SAINT PAUL, Minn — To advance racial equity without negatively impacting public safety, Ramsey County Attorney John Choi announced in 2021 his office would no longer prosecute cases stemming from "non-public safety traffic stops," like equipment violations.
He said that those types of stops affect people of color disproportionately and result in very few serious charges.
"Well, today I'm just so proud to tell you that I think all indications are we're moving in the right direction. And we have not in any way negatively impacted public safety," Choi said.
Since then, Choi's office has received 12 cases from police agencies from those types of stops. He declined charges on 9 -- nearly all drug cases. And they still charged 3 weapons cases, because the policy has an exception for cases where the public is in danger.

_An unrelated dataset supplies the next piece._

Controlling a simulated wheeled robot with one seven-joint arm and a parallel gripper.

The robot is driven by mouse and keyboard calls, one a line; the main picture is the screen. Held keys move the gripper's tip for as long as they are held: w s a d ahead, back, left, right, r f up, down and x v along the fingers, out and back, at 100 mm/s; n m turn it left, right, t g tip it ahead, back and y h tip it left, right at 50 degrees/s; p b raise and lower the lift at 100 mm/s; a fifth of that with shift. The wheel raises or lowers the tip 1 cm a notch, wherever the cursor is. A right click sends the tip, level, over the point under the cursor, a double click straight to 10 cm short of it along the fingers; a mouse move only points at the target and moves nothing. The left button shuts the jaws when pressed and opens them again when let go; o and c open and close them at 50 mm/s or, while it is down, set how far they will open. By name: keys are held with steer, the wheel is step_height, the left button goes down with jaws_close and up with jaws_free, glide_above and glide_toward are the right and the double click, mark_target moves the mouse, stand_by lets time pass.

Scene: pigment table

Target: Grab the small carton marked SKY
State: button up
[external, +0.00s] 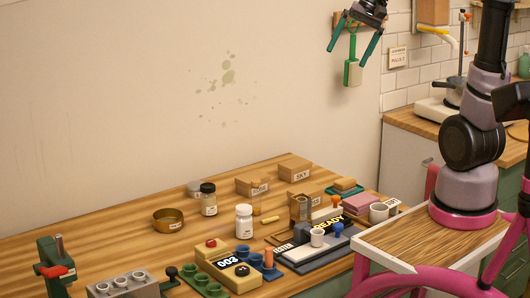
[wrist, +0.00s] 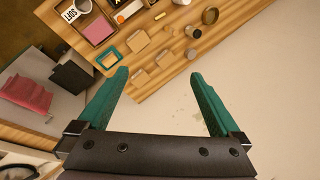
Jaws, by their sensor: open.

"During that time period, there's just a total of 12 cases. I don't think that's a lot," Choi said.
The data compiled by the nonprofit Justice Innovation Lab also show that pretextual traffic, which community leaders say erodes the trust of police among people of color, has decreased the most among black drivers in Ramsey County -- a 66.5 percent decrease.
Ramsey County agencies such as Roseville, Maplewood, and St. Anthony Police participated in these directives.
Saint Paul Police Chief Axel Henry says his officers mostly support it.
"They support it. They like it. In fact, most of our officers don't like writing tickets for things they'd rather see you spend your money getting fixed. They don't want to be kind of the bully in the neighborhood," Henry said.
Agencies in Ramsey County have some alternatives in place, such as sending letters like these to the vehicle's registered owner to inform them of a tail light or license tab needing replacement.